What I like most about my job is that I don't have to be in the same place, doing the same thing day after day. I work outside. A lot of people say I'm lucky to be outdoors, but when it gets cold and rainy, it's not too much fun. When people want to go duck hunting, I've got to get cold and wet to get the hunters out there.

You'd think that our busiest time of year was during hunting season, but hunting season is kind of slow for us. Our big time is getting ready for hunting season. I spend a lot of time on agricultural activities like planting crops that promote wildlife. In September, I plant winter food plots. The clover I plant for deer might last about three years before I plant again.

Throughout the year, I also maintain wood duck boxes and perform surveys on the area's populations of quail, turkey, bears, and other animals.
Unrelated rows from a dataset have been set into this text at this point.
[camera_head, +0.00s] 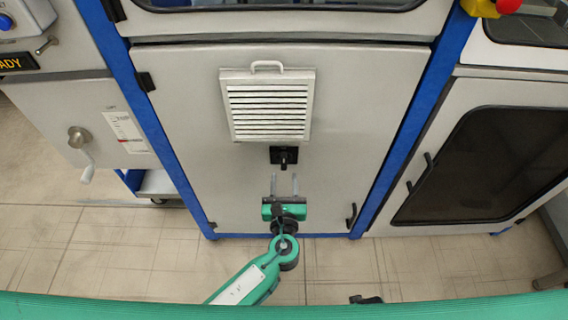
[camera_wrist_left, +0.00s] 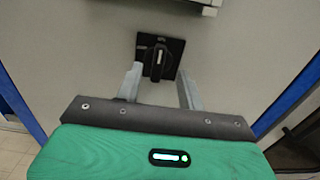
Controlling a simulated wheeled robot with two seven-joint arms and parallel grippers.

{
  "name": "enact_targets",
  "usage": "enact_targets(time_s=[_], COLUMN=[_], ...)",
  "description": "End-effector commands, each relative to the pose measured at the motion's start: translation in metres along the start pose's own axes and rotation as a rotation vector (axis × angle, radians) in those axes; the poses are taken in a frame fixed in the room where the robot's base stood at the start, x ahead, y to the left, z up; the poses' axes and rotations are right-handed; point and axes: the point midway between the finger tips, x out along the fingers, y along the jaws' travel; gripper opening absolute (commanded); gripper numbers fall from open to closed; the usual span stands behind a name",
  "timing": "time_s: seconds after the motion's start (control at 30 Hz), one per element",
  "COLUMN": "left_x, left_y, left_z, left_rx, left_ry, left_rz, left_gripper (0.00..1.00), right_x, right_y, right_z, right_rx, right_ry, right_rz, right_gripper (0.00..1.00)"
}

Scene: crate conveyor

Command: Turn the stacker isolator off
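The isolator switch (camera_head: 284,156) is a black square plate with a black rotary handle, on the grey cabinet door below the vent. In the left wrist view the isolator handle (camera_wrist_left: 158,60) stands upright, with a pale mark at its top. My left gripper (camera_head: 284,180) is open, its two grey fingers pointing up at the door just below the switch. In the left wrist view the left gripper (camera_wrist_left: 158,82) has its fingertips on either side of the handle's lower part, with gaps; contact is not visible. My right gripper is not in view.
A louvred vent (camera_head: 268,105) with a top handle sits above the switch. Blue frame posts (camera_head: 405,130) flank the door. A door handle (camera_head: 351,215) is at lower right. A hand crank (camera_head: 80,140) juts out at left. A dark-windowed door (camera_head: 480,160) is at right.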

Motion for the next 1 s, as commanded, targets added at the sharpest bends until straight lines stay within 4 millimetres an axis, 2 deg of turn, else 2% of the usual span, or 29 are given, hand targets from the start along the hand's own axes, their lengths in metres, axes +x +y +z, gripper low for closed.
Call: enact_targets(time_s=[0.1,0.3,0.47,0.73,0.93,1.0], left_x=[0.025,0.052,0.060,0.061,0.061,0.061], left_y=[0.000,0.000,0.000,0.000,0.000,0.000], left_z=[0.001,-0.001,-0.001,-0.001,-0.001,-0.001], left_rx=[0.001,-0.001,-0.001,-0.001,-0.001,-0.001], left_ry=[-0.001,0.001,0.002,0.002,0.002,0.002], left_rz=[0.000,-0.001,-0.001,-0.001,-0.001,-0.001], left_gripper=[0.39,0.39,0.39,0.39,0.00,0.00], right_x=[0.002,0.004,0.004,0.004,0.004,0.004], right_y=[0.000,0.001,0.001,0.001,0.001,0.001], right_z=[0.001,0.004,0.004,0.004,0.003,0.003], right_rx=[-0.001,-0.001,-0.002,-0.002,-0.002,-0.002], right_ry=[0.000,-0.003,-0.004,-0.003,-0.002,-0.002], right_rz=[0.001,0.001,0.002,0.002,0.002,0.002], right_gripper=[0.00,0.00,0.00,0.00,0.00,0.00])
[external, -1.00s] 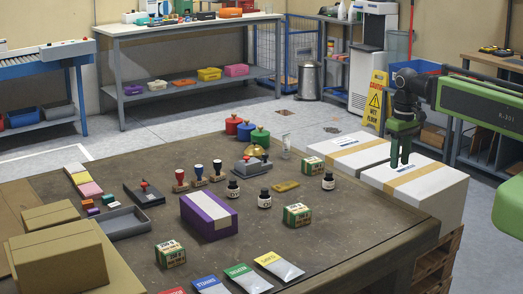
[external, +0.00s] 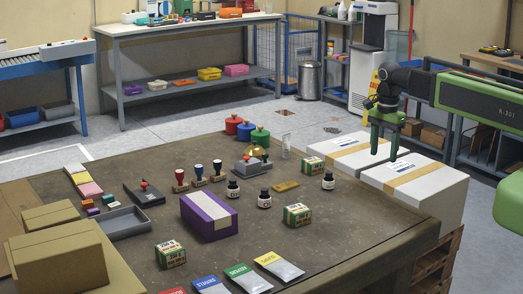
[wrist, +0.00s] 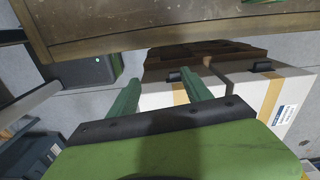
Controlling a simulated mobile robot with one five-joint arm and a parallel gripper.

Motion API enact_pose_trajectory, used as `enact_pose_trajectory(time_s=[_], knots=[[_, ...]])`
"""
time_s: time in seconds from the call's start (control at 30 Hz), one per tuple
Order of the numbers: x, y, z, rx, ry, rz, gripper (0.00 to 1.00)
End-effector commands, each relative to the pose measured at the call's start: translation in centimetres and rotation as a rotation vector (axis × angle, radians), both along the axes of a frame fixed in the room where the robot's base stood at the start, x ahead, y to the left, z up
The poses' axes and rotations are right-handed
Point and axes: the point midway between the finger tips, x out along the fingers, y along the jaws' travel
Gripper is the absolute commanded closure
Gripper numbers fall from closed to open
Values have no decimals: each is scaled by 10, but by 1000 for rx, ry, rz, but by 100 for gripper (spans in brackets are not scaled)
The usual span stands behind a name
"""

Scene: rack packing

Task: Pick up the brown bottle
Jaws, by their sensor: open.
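Three small dark bottles with white labels stand on the table: the left bottle (external: 233,188), the middle bottle (external: 265,200) and the right bottle (external: 328,181). They look near black at this size, so I cannot tell which is brown. My gripper (external: 384,155) is open and empty, above the white boxes to the right of all three bottles. The wrist view shows its two green fingers (wrist: 158,78) apart with nothing between them. No bottle is in the wrist view.
White taped boxes (external: 430,192) stand on a wooden pallet beside the table (external: 345,235). Close to the bottles are a yellow sponge-like block (external: 286,186), green-and-white cartons (external: 297,215) and a purple box (external: 209,215). Coloured packets lie at the table's front.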

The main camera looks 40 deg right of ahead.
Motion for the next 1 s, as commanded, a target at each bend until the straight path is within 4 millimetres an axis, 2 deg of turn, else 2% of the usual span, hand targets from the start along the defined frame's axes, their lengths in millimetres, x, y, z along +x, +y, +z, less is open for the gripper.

For animals like bears, which are usually shy, I set up special survey stations to estimate their populations by hanging a partially-opened sardine can at a height only a bear can hit. It gives a pretty accurate reading of how many bears there are in the area. Bears aren't always easy to count, though, because they travel a lot; they just go wherever the food is. Sometimes, this causes me to have another kind of encounter with them.

A couple years ago, a man who lived here in the mountains had been feeding some bears--at one time, he had about three bears visiting him. One summer, he went on vacation, but the bears kept coming to his house. When they didn't find him, they tried the neighbor--an eighty-year-old lady who lived alone. She heard something on her porch and thought she had a visitor. She opened the door and found a 200-pound bear standing up on its hind legs. She called us, and we went to her house for a "nuisance animal removal"--another one of my job duties.

Lately, I've been doing a lot of road maintenance. The roads through these mountains are so steep that there can be a lot of erosion. You need a lot of heavy equipment to maintain these roads; so I'm teaching myself to drive a motorgrader. Maintaining these roads is a big job, but I make do with the help I can get, using what I've learned from the National Resources Conservation Service to keep these mountain roads from washing down the mountain.